I’ve adopted this PyTorch Tutorial to experiment with using it for Named Entity Recognition (NER). It trains just fine and saves the model in a file. Now I want to copy and load this model file on a different machine. In principle, no problems as far as I can see.

My problem is now that I often get different results for the same input (a) every time a load the model again, and (b) even when the model is loaded once and I give it the identical input. Particularly (b) worries me.

I tried to search online for the problem. Here are some things I’ve tried:

I don’t have any dropout layer, so I cannot see any point where there is randomization involved
After loading the model, I do a model.eval() just to be sure
I’ve set torch.manual_seed(0)
Right now, I use a CPU machine only, so there shouldn’t be any GPU/CPU issues

Another thing I’ve tried: When - directly once the training routine is done - (1) I give the network some test data, (2) save the network, (3) re-initialize the network, (4) load the model, (5) give the network the same test data, then everything looks consistent. Only when I load the model “outside” the training, I get these different results for the same input.
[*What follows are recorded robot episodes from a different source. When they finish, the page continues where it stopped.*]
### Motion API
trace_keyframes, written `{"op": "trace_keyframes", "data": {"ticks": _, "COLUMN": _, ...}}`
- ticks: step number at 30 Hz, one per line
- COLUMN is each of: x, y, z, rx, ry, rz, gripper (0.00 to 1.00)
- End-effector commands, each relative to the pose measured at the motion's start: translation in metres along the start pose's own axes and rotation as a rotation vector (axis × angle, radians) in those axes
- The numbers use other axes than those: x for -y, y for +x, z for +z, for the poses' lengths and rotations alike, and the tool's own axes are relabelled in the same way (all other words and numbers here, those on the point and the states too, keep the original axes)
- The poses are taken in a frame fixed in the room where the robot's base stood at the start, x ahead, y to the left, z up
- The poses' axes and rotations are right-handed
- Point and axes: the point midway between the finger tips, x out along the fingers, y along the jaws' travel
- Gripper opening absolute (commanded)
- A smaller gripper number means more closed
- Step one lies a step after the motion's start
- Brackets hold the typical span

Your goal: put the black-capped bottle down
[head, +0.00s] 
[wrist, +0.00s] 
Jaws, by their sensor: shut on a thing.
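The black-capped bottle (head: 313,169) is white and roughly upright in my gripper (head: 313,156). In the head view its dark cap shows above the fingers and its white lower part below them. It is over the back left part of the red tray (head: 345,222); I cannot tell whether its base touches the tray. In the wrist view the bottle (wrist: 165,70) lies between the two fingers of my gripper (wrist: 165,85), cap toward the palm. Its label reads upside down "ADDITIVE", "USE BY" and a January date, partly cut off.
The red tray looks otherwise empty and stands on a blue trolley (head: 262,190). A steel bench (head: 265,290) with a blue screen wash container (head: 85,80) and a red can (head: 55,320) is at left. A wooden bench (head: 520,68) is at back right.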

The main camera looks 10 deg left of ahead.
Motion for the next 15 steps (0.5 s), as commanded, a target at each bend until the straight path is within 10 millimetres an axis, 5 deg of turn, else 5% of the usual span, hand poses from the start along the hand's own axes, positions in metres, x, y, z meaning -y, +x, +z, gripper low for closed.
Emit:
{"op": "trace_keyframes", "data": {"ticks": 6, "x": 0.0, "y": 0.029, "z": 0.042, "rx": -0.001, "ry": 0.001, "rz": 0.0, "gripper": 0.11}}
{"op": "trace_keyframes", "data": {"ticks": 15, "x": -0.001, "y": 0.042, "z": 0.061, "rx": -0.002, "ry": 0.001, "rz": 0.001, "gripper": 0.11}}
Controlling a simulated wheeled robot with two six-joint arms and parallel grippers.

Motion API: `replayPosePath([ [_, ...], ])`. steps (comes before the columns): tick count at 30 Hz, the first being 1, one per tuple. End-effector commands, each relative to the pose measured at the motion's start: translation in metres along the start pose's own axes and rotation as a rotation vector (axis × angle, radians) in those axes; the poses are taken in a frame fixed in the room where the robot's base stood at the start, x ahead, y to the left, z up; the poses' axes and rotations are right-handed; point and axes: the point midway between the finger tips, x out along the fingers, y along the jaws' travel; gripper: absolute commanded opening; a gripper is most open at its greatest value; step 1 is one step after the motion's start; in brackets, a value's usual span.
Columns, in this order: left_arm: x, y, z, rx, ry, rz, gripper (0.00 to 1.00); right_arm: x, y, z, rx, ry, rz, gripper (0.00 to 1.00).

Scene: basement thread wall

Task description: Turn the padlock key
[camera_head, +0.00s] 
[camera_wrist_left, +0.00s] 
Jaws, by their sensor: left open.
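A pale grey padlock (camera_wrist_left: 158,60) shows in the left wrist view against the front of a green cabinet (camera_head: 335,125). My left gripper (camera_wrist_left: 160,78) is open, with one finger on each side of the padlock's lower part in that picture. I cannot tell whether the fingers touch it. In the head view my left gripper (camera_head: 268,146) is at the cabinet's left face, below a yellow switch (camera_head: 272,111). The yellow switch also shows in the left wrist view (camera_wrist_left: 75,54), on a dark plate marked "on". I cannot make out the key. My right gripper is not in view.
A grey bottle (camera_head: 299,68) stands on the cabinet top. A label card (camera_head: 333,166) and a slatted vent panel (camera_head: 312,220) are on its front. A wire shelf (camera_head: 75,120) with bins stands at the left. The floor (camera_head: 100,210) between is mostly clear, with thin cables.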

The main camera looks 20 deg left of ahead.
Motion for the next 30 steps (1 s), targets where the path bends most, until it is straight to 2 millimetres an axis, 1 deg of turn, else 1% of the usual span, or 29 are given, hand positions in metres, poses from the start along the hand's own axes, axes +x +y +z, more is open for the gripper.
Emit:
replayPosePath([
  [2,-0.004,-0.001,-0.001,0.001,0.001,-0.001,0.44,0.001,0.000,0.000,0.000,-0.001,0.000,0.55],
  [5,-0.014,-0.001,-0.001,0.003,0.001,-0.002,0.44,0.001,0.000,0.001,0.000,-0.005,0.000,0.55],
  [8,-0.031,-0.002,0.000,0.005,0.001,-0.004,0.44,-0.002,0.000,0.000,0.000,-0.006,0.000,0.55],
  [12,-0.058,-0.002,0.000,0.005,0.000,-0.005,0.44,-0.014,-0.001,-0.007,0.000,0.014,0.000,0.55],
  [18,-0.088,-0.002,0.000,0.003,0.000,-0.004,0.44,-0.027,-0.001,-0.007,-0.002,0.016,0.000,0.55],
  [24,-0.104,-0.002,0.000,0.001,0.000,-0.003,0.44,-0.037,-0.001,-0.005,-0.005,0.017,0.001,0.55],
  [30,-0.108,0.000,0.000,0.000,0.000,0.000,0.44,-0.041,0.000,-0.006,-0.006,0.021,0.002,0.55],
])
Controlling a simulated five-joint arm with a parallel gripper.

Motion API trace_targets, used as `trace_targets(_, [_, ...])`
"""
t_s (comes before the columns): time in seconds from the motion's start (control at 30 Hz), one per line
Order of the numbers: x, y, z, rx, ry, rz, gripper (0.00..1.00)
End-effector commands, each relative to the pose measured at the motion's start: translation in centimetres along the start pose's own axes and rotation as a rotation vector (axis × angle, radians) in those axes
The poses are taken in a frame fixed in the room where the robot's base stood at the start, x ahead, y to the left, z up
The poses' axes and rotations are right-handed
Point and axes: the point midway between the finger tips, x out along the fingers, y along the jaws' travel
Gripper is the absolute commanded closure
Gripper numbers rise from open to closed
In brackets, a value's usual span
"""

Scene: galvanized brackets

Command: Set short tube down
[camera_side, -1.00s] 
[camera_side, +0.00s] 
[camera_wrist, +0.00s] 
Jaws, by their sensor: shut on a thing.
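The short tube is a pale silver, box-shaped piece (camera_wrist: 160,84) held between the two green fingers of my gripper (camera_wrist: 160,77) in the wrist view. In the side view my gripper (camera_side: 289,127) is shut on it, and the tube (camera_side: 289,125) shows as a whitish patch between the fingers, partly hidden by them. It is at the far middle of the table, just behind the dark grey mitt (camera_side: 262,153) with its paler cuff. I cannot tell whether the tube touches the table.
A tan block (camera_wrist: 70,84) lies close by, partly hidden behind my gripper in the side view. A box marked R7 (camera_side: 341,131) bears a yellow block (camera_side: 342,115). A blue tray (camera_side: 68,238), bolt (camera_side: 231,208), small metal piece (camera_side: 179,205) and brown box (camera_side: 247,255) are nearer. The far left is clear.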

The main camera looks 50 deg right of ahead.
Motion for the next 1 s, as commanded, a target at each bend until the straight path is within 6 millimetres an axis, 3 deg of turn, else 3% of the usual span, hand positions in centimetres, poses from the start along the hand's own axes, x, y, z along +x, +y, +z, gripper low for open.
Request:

At the moment, I’m test with rather small datasets, so the results are not very accurate. Still, I would assume the same output for the same input. What am I missing here?

vdw · October 1, 2017, 11:42pm

Found the problem. Short answer: My stupidity.

Long answer: I did have randomness just not in the network but in the data preparation step. After loading the data into array, I first shuffled it before splitting it in training and test data. The problem here is that each time the word-to-index mapping is different. Thus before loading the state, I initialized the model each time with a different word-to-index mapping.

I now used a shuffled dataset file and skip the shuffling during the data preparation step. Now all is consistent.